I am extremely grateful for that kind invitation. I will indeed be travelling around the country to take part in the campaign in various areas. My hon. Friend is absolutely right—this is a chance for people to have a say in the policing of their local areas. The elections are the biggest advance in the democratic control of our police in a generation.

I welcome the Minister to his new post; I am sure that he will enjoy it.

One month away from what are flagship elections for the Government, let us reflect on where we are. More than 7 million people who do not have access to the internet will find it difficult to get information from the Government because of cost savings. Election organisation has been shambolic; parliamentary orders have been laid late, including orders on the Welsh language, driving down turnout and increasing costs. The Electoral Reform Society predicts the lowest turnout ever and the former Minister, the right hon. Member for Arundel and South Downs (Nick Herbert), having stirred up apathy, has now jumped ship. What turnout does the Minister expect on 15 November and will he finally publish the cost to the taxpayer of this shambles?

I have answered the question about the cost to the taxpayer once, and the shadow Minister’s right hon. Friend the Member for Warley (Mr Spellar) made the point that we had answered it several times before.

On the first point about how difficult it is for those who do not have the internet to have access, I should say that one phone call will get them access. Anyone who phones the helpline can have all the information that is available on the internet—for the first time, information from every candidate—sent to them in hard copy. It is extremely easy for everyone to get hold of information about the election, and I hope that the right hon. Member for Delyn (Mr Hanson) will campaign alongside his hon. Friends, many of whom seem to take the elections a lot more seriously than he does.

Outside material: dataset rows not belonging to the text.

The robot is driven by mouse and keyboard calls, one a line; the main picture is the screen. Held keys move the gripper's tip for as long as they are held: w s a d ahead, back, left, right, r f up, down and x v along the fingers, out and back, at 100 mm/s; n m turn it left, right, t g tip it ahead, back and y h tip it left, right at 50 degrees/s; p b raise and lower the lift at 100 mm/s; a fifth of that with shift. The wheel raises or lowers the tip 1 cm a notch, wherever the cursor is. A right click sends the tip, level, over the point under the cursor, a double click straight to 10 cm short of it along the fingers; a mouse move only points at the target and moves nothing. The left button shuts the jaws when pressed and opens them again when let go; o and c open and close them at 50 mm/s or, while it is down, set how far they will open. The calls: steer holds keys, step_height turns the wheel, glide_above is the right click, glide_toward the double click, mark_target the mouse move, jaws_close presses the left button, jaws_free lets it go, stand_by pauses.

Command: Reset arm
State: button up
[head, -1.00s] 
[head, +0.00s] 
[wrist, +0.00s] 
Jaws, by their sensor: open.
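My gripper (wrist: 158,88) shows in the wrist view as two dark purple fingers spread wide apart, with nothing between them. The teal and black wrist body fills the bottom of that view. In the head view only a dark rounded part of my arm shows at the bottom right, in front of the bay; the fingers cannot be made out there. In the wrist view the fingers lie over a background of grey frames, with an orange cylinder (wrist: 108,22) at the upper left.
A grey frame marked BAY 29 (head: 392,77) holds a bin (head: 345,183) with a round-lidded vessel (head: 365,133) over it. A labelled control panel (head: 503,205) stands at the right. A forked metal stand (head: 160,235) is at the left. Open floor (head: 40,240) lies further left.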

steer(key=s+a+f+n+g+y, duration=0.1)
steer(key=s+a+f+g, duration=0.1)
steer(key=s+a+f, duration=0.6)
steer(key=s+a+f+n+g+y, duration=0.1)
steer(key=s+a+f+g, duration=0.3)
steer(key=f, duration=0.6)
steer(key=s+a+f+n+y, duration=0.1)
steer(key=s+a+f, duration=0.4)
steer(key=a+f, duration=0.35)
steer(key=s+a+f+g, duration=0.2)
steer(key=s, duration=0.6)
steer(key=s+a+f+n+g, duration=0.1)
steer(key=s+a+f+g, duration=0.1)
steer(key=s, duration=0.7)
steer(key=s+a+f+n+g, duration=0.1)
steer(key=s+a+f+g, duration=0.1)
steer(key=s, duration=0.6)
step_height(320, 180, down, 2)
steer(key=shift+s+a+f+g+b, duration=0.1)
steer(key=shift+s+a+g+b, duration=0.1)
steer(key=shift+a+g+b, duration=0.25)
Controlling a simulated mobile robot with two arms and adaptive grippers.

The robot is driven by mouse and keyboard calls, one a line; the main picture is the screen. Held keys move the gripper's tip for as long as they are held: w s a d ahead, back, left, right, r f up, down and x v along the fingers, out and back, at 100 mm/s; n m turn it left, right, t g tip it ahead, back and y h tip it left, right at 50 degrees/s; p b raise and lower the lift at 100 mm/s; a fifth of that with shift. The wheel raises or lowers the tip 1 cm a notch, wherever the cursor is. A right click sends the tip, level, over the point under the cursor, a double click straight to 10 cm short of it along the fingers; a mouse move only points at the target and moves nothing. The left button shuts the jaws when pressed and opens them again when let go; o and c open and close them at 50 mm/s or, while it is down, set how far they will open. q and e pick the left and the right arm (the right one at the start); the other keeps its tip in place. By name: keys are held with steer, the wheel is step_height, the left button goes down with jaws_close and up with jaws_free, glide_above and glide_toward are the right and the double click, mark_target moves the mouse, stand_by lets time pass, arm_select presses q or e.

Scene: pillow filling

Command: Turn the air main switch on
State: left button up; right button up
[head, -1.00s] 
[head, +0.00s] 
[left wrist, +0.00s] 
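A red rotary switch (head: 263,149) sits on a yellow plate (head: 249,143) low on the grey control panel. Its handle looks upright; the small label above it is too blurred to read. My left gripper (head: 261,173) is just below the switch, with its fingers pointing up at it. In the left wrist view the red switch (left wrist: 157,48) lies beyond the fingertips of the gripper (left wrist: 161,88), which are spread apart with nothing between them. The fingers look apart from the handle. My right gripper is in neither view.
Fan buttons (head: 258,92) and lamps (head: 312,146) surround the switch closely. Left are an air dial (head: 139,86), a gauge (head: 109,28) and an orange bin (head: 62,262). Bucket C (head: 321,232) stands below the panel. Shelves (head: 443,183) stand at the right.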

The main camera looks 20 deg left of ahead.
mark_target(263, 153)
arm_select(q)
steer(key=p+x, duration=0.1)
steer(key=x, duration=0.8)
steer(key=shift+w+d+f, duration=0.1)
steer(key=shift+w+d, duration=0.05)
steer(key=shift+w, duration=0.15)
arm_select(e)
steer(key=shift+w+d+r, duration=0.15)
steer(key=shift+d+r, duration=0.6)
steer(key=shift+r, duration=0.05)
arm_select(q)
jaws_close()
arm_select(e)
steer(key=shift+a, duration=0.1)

If the turnout is as low as 15%, as some people predict, a winning candidate could well end up with less than 10% of the vote on the electoral roll. What mandate would such a commissioner have?

I am not going to predict the turnout, but I can tell my hon. Friend that the existing police authorities that the PCCs will replace have no democratic mandate at all, because not a single vote has ever been cast for a member of a police authority. The new arrangements are a significant step forward.